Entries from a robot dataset
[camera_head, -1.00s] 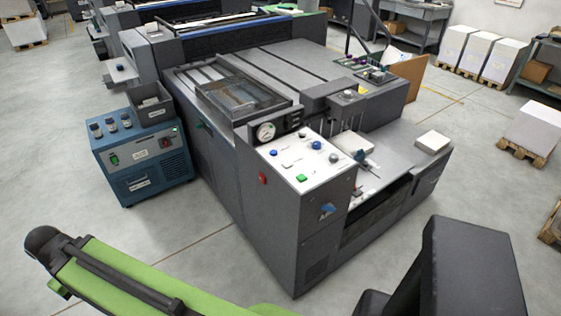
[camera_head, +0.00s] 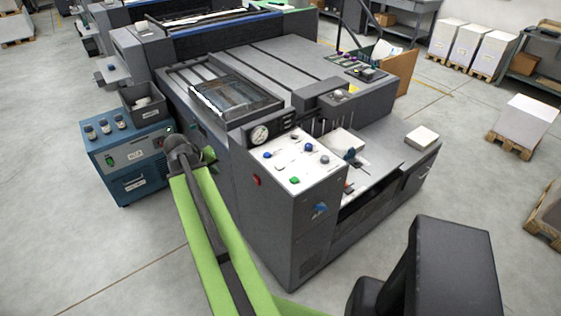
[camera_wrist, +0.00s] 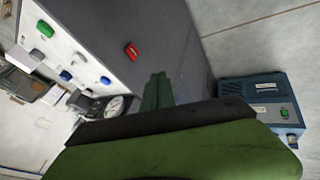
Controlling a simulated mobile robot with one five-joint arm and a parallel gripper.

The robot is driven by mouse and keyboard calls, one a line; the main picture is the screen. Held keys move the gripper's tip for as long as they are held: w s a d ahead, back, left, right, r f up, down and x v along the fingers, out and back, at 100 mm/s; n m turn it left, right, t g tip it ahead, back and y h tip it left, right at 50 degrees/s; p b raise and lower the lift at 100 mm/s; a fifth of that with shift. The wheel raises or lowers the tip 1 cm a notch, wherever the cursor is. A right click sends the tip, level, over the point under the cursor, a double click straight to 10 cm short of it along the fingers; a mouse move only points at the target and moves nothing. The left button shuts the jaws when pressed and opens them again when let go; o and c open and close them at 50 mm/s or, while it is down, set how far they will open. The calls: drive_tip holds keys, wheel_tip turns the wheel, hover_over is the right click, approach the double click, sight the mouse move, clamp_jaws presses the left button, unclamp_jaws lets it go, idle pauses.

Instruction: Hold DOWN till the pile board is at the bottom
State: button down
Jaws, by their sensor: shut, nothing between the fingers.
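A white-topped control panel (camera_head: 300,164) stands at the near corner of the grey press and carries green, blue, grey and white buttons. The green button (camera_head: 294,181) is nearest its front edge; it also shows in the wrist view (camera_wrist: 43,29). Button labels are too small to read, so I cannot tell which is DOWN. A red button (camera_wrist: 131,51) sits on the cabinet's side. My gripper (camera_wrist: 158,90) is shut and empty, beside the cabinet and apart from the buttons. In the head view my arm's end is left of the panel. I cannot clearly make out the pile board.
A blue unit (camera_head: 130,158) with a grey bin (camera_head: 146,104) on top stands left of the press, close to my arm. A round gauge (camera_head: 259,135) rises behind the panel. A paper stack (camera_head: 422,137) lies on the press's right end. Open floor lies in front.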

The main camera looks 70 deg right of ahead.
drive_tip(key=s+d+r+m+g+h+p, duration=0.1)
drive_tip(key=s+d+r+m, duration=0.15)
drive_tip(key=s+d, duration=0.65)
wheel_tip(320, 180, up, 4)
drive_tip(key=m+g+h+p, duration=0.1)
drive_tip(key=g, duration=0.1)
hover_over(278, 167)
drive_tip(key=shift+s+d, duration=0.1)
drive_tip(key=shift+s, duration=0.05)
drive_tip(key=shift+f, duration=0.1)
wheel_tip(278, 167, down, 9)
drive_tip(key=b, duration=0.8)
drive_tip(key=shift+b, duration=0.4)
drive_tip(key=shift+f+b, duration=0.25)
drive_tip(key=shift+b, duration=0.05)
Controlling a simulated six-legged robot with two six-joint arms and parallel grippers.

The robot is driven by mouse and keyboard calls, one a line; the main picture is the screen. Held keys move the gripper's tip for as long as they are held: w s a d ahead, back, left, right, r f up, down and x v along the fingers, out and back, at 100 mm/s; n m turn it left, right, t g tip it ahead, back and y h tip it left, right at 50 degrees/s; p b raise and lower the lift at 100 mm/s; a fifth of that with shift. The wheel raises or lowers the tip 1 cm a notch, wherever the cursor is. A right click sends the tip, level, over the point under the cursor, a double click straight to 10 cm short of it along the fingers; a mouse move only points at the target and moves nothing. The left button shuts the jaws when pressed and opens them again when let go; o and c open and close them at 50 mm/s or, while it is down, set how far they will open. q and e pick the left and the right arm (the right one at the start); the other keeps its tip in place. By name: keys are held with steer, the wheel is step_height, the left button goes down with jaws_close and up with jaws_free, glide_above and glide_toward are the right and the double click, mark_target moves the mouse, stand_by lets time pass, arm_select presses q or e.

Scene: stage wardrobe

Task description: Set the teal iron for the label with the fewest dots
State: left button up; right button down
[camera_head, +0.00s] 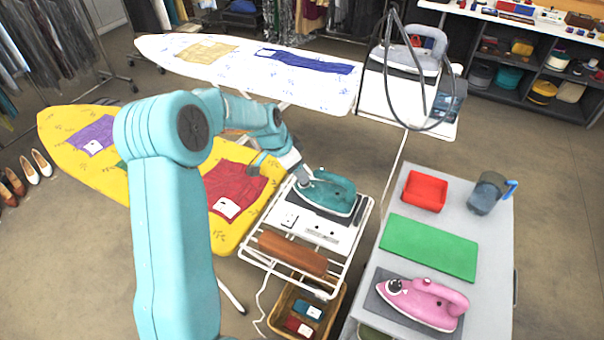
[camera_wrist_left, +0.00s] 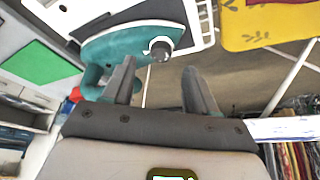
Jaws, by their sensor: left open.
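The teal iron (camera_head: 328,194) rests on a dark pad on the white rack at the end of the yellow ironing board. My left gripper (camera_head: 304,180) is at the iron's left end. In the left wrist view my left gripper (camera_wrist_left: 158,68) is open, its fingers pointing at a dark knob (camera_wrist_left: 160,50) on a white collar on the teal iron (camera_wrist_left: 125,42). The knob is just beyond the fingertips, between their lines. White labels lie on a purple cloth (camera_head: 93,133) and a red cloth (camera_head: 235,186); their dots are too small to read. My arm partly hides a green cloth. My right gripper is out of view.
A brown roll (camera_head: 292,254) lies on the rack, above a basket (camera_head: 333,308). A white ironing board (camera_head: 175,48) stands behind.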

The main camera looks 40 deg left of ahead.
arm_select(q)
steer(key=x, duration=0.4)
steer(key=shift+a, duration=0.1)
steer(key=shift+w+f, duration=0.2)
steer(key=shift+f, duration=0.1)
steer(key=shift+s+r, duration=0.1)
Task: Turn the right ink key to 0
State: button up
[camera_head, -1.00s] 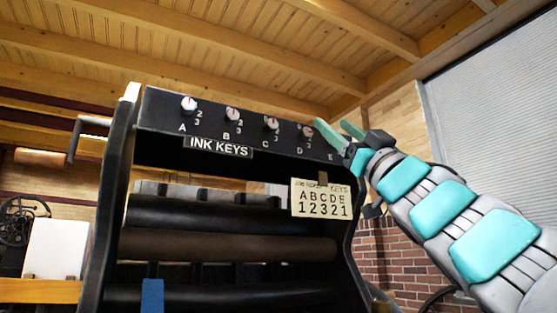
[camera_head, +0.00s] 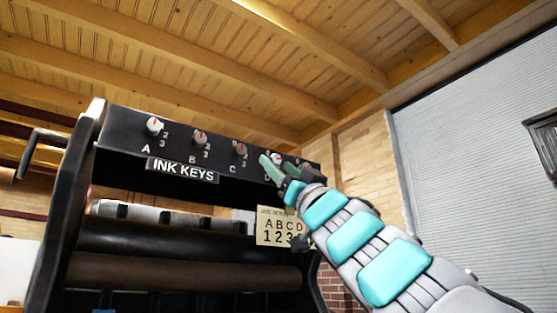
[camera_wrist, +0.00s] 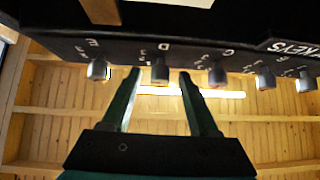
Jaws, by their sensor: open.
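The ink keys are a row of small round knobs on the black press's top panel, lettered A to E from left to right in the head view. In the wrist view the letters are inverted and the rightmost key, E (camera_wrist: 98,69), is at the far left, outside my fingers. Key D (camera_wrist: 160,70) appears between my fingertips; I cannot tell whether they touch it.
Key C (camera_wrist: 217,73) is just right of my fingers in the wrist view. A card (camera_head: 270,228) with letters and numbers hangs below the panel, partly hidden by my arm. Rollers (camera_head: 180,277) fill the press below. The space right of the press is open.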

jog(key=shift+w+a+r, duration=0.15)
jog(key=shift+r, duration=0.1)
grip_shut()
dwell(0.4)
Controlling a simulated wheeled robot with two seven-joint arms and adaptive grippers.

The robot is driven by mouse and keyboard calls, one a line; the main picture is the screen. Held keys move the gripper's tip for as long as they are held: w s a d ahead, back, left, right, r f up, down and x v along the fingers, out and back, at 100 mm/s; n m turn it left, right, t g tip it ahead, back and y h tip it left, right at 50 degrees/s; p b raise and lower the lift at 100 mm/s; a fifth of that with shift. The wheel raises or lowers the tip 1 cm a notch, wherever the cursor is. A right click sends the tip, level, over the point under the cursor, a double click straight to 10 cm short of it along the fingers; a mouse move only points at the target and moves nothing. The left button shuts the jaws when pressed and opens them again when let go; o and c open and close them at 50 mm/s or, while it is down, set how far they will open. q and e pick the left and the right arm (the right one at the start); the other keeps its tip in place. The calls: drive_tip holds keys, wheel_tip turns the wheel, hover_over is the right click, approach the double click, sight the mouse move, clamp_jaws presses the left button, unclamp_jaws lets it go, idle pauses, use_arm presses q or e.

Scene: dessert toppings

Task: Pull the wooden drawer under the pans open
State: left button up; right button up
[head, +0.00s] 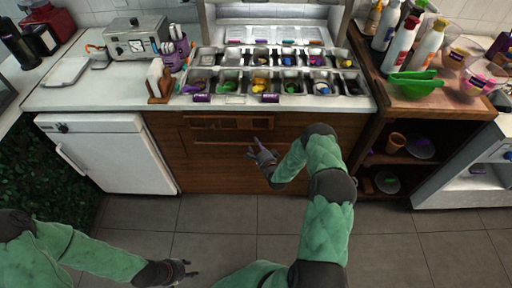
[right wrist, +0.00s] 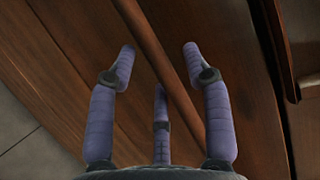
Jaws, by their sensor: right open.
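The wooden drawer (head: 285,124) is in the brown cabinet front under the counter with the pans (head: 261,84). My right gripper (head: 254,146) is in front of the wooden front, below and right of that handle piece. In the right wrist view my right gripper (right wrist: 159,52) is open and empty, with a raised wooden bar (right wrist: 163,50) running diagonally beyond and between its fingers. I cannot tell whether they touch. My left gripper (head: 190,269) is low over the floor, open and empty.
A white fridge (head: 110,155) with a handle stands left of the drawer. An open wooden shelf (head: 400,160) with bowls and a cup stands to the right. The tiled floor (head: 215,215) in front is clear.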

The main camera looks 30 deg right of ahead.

> **DIRECTIONS FOR THIS TASK**
Without including the pictures, reproduce all entries exactly.

> **ANSWER FOR THIS EXERCISE**
[camera_head, -1.00s] 
[camera_head, +0.00s] 
[camera_wrist, +0.00s] 
Controlling a simulated mobile robot with one five-joint arm and a parallel gripper.

The robot is driven by mouse and keyboard calls, one a line; the main picture is the screen. Held keys move the gripper's tip for as long as they are held: w s a d ahead, back, left, right, r f up, down and x v along the fingers, out and back, at 100 mm/s; n m turn it left, right, t g tip it ahead, back and y h tip it left, right at 50 degrees/s; p b raise and lower the lift at 100 mm/s; a fifth of that with shift. The wheel raises or lowers the tip 1 cm a notch, wherever the cursor is. A right click sends the tip, level, over the point under the cursor, a double click straight to 10 cm short of it along the fingers; a mouse move only points at the target and moves nothing. The left button shuts the jaws when pressed and opens them again when let go; o and c open and close them at 50 mm/s or, while it is down, set how far they will open. The calls: drive_tip holds keys, wheel_tip turns the wheel, hover_over is the right click, approach the double click, sight the mouse move, clamp_jaws presses the left button, unclamp_jaws lets it go, idle pauses.

Instruction: Hold DOWN till the pile board is at the bottom
State: button down
Jaws, by their sensor: shut, nothing between the fingers.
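A white-topped control panel (camera_head: 300,164) stands at the near corner of the grey press and carries green, blue, grey and white buttons. The green button (camera_head: 294,181) is nearest its front edge; it also shows in the wrist view (camera_wrist: 43,29). Button labels are too small to read, so I cannot tell which is DOWN. A red button (camera_wrist: 131,51) sits on the cabinet's side. My gripper (camera_wrist: 158,90) is shut and empty, beside the cabinet and apart from the buttons. In the head view my arm's end is left of the panel. I cannot clearly make out the pile board.
A blue unit (camera_head: 130,158) with a grey bin (camera_head: 146,104) on top stands left of the press, close to my arm. A round gauge (camera_head: 259,135) rises behind the panel. A paper stack (camera_head: 422,137) lies on the press's right end. Open floor lies in front.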

The main camera looks 70 deg right of ahead.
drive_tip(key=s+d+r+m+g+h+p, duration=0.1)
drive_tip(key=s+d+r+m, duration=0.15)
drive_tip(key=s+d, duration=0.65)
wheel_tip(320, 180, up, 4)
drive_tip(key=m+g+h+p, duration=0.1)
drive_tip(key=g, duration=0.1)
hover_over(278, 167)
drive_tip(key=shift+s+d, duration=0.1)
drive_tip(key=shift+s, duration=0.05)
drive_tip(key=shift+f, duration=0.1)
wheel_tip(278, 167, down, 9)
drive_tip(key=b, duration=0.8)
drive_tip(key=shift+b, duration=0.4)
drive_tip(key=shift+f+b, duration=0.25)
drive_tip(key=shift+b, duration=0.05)
Controlling a simulated six-legged robot with two six-joint arms and parallel grippers.

The robot is driven by mouse and keyboard calls, one a line; the main picture is the screen. Held keys move the gripper's tip for as long as they are held: w s a d ahead, back, left, right, r f up, down and x v along the fingers, out and back, at 100 mm/s; n m turn it left, right, t g tip it ahead, back and y h tip it left, right at 50 degrees/s; p b raise and lower the lift at 100 mm/s; a fifth of that with shift. The wheel raises or lowers the tip 1 cm a notch, wherever the cursor is. A right click sends the tip, level, over the point under the cursor, a double click straight to 10 cm short of it along the fingers; a mouse move only points at the target and moves nothing. The left button shuts the jaws when pressed and opens them again when let go; o and c open and close them at 50 mm/s or, while it is down, set how far they will open. q and e pick the left and the right arm (the right one at the start); the other keeps its tip in place. By name: keys are held with steer, the wheel is step_height, the left button goes down with jaws_close and up with jaws_free, glide_above and glide_toward are the right and the double click, mark_target moves the mouse, stand_by lets time pass, arm_select presses q or e.

Scene: stage wardrobe

Task description: Set the teal iron for the label with the fewest dots
State: left button up; right button down
[camera_head, +0.00s] 
[camera_wrist_left, +0.00s] 
Jaws, by their sensor: left open.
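The teal iron (camera_head: 328,194) rests on a dark pad on the white rack at the end of the yellow ironing board. My left gripper (camera_head: 304,180) is at the iron's left end. In the left wrist view my left gripper (camera_wrist_left: 158,68) is open, its fingers pointing at a dark knob (camera_wrist_left: 160,50) on a white collar on the teal iron (camera_wrist_left: 125,42). The knob is just beyond the fingertips, between their lines. White labels lie on a purple cloth (camera_head: 93,133) and a red cloth (camera_head: 235,186); their dots are too small to read. My arm partly hides a green cloth. My right gripper is out of view.
A brown roll (camera_head: 292,254) lies on the rack, above a basket (camera_head: 333,308). A white ironing board (camera_head: 175,48) stands behind.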

The main camera looks 40 deg left of ahead.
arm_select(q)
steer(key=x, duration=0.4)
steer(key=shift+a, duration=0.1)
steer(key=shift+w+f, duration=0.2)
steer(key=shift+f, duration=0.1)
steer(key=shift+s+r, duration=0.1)
Task: Turn the right ink key to 0
State: button up
[camera_head, -1.00s] 
[camera_head, +0.00s] 
[camera_wrist, +0.00s] 
Jaws, by their sensor: open.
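The ink keys are a row of small round knobs on the black press's top panel, lettered A to E from left to right in the head view. In the wrist view the letters are inverted and the rightmost key, E (camera_wrist: 98,69), is at the far left, outside my fingers. Key D (camera_wrist: 160,70) appears between my fingertips; I cannot tell whether they touch it.
Key C (camera_wrist: 217,73) is just right of my fingers in the wrist view. A card (camera_head: 270,228) with letters and numbers hangs below the panel, partly hidden by my arm. Rollers (camera_head: 180,277) fill the press below. The space right of the press is open.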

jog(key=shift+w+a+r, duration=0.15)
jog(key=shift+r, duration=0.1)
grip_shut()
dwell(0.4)
Controlling a simulated wheeled robot with two seven-joint arms and adaptive grippers.

The robot is driven by mouse and keyboard calls, one a line; the main picture is the screen. Held keys move the gripper's tip for as long as they are held: w s a d ahead, back, left, right, r f up, down and x v along the fingers, out and back, at 100 mm/s; n m turn it left, right, t g tip it ahead, back and y h tip it left, right at 50 degrees/s; p b raise and lower the lift at 100 mm/s; a fifth of that with shift. The wheel raises or lowers the tip 1 cm a notch, wherever the cursor is. A right click sends the tip, level, over the point under the cursor, a double click straight to 10 cm short of it along the fingers; a mouse move only points at the target and moves nothing. The left button shuts the jaws when pressed and opens them again when let go; o and c open and close them at 50 mm/s or, while it is down, set how far they will open. q and e pick the left and the right arm (the right one at the start); the other keeps its tip in place. The calls: drive_tip holds keys, wheel_tip turns the wheel, hover_over is the right click, approach the double click, sight the mouse move, clamp_jaws presses the left button, unclamp_jaws lets it go, idle pauses, use_arm presses q or e.

Scene: dessert toppings

Task: Pull the wooden drawer under the pans open
State: left button up; right button up
[head, +0.00s] 
[right wrist, +0.00s] 
Jaws, by their sensor: right open.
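The wooden drawer (head: 285,124) is in the brown cabinet front under the counter with the pans (head: 261,84). My right gripper (head: 254,146) is in front of the wooden front, below and right of that handle piece. In the right wrist view my right gripper (right wrist: 159,52) is open and empty, with a raised wooden bar (right wrist: 163,50) running diagonally beyond and between its fingers. I cannot tell whether they touch. My left gripper (head: 190,269) is low over the floor, open and empty.
A white fridge (head: 110,155) with a handle stands left of the drawer. An open wooden shelf (head: 400,160) with bowls and a cup stands to the right. The tiled floor (head: 215,215) in front is clear.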

The main camera looks 30 deg right of ahead.

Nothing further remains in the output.